■ Task brief: Check each line of the records below and collect those holding "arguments".

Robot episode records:

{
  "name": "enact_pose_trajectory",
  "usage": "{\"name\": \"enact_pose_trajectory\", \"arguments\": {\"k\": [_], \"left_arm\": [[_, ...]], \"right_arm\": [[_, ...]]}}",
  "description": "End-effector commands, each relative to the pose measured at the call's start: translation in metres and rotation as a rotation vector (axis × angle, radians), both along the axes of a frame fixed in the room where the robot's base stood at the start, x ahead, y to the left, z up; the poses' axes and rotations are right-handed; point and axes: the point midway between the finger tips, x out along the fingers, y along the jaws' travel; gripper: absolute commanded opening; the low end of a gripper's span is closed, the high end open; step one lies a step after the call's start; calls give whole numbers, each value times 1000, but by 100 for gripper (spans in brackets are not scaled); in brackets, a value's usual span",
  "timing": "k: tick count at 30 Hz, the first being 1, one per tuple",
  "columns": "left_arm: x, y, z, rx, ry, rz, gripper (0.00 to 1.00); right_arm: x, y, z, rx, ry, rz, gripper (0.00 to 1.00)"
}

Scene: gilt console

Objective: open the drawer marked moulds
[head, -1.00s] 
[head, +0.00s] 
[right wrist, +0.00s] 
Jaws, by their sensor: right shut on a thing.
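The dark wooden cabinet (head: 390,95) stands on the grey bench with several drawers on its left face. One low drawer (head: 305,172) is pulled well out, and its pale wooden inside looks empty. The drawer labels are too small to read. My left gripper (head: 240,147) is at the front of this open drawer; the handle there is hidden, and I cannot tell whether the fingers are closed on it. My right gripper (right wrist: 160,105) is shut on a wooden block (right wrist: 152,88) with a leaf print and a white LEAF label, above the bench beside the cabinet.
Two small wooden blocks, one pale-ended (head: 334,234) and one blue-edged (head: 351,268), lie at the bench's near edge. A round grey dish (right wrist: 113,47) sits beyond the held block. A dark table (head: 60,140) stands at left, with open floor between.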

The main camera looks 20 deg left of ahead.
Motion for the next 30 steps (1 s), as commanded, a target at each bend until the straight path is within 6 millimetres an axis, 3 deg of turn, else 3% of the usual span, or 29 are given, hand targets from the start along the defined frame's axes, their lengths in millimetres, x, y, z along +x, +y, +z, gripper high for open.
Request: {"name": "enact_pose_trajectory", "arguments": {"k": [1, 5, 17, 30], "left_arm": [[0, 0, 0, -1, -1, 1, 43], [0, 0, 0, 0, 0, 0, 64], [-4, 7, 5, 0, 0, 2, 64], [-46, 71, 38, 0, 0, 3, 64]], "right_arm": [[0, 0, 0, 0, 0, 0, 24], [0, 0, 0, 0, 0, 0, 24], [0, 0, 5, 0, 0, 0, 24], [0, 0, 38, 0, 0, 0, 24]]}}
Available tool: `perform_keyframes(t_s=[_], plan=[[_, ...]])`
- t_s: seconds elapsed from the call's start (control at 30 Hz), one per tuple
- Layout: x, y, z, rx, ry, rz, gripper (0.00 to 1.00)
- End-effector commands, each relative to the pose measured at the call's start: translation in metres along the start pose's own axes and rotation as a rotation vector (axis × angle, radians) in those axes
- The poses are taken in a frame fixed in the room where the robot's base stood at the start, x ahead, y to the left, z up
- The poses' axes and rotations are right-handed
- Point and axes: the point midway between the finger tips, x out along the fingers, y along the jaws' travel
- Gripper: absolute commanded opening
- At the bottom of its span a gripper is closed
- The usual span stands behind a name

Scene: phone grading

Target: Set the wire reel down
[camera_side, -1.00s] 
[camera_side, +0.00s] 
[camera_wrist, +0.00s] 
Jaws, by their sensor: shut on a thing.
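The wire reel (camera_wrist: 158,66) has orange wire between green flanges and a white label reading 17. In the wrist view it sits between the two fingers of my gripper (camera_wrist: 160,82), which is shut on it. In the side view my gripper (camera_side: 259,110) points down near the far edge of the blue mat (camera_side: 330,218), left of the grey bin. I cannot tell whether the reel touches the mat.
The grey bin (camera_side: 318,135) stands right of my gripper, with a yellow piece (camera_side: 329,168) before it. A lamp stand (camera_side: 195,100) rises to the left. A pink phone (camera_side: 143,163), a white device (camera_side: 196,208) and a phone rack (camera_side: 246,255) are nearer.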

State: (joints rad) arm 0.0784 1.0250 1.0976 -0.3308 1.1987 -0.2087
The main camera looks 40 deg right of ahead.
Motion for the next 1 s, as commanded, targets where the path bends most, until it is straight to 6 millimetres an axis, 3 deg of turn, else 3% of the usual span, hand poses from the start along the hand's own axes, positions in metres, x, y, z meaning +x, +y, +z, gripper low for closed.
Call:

■ The completed task:
  "usage": "{\"name\": \"enact_pose_trajectory\", \"arguments\": {\"k\": [_], \"left_arm\": [[_, ...]], \"right_arm\": [[_, ...]]}}",
Request: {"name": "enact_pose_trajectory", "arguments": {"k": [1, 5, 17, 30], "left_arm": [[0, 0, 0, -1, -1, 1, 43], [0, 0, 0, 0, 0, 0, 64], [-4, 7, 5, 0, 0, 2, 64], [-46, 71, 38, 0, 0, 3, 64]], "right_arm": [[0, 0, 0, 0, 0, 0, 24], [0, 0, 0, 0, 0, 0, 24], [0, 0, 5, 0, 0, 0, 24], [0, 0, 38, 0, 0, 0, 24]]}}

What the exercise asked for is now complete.